▶ _INPUT_
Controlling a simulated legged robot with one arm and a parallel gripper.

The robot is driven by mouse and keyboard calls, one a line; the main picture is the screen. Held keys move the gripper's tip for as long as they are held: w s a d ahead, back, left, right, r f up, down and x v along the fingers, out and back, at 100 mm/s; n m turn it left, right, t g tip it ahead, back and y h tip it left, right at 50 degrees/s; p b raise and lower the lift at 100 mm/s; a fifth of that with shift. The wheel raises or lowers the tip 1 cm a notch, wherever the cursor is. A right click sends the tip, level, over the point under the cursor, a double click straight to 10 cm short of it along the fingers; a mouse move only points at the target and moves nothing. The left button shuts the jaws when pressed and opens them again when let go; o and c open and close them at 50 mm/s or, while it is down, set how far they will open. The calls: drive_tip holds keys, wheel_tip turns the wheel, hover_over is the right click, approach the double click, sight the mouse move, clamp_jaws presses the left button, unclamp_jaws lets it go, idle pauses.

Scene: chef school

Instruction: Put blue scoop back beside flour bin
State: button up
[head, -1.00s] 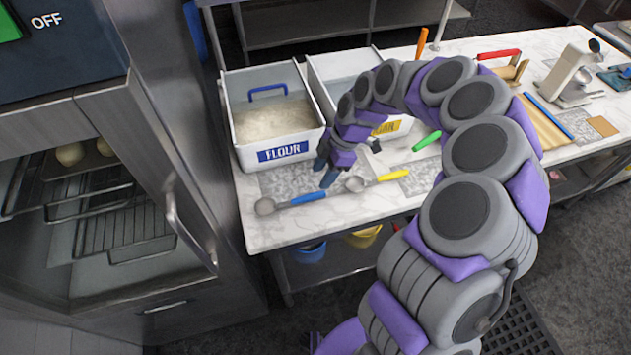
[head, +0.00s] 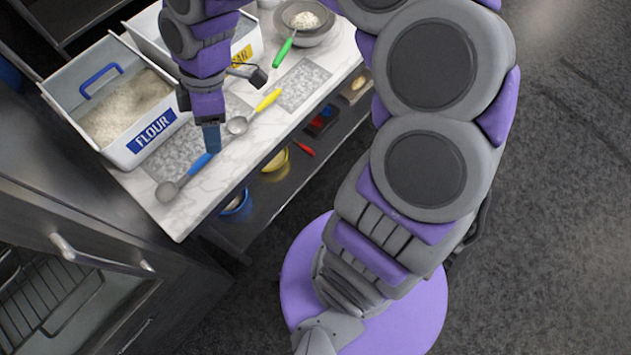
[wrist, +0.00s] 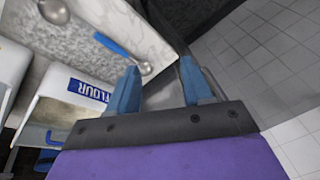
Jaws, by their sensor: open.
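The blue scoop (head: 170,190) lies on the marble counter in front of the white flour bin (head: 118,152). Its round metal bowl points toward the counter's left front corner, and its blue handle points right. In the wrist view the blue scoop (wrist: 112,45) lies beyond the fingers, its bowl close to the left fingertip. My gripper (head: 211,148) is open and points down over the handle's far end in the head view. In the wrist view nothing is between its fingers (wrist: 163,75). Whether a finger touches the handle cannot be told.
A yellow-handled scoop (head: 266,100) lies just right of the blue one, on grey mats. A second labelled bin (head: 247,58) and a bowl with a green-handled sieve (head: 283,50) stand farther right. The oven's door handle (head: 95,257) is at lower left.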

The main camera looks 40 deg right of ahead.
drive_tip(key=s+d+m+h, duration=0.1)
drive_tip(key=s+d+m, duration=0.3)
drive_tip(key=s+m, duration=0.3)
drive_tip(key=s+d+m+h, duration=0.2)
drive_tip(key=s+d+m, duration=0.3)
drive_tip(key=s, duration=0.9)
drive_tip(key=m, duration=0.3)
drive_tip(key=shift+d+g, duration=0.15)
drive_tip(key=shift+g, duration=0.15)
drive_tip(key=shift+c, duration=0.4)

...

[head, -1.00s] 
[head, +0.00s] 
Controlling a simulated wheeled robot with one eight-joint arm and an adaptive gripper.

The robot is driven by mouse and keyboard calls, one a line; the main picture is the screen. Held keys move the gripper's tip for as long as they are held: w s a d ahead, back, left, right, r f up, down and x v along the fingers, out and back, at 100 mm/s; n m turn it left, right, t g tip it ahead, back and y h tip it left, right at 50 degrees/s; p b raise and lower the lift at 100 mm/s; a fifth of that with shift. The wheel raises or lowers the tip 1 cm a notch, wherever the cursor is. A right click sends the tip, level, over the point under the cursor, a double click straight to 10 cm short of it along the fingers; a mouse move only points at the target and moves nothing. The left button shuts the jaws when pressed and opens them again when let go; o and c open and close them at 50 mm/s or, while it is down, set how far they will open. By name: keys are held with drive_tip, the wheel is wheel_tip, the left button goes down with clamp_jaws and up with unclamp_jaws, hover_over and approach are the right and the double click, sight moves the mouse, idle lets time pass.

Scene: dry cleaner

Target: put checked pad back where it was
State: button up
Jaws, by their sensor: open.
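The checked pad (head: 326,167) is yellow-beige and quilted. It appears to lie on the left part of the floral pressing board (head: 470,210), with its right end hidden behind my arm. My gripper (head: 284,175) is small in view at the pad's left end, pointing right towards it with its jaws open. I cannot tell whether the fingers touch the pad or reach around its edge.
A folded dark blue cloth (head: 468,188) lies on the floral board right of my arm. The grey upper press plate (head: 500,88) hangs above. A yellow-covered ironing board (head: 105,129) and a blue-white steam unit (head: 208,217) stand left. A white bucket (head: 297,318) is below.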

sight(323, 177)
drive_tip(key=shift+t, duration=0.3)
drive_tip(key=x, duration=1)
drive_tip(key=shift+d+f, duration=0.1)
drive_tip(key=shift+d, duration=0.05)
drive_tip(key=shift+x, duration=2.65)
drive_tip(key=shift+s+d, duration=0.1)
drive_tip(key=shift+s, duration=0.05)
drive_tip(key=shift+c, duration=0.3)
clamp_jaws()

...

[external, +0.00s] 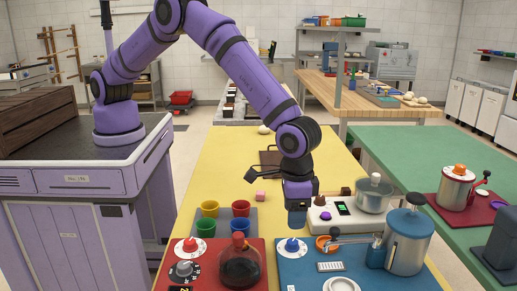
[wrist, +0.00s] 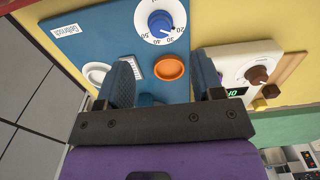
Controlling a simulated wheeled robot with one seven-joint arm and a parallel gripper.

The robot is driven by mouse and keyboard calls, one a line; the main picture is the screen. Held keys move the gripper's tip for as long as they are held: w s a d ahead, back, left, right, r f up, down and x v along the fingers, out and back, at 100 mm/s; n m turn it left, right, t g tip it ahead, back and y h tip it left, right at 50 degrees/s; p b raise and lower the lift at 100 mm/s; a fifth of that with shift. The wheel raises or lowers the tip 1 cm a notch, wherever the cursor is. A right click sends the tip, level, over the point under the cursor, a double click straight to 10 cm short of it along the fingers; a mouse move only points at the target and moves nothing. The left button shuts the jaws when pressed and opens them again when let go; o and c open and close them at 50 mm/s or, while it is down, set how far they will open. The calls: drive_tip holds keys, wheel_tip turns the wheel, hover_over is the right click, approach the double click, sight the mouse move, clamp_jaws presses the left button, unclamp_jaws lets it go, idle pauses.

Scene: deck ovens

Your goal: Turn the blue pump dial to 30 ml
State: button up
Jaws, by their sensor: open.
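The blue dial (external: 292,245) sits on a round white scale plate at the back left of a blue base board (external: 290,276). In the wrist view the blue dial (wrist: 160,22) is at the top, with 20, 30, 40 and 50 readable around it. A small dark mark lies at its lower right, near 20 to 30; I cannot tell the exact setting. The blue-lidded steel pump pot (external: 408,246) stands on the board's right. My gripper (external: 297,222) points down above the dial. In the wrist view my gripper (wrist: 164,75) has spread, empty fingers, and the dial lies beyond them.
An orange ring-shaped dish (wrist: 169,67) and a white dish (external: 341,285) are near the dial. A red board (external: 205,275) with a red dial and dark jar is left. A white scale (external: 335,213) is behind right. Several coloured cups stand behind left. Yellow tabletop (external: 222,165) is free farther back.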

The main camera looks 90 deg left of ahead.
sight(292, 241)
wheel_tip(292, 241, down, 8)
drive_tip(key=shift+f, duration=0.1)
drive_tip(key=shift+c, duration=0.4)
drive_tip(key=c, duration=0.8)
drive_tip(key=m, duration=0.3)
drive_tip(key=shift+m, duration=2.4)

▶ _DO THIS_
Give only the number of lines in the entries above that contain the string "Controlling".

▶ _THE RESPONSE_
3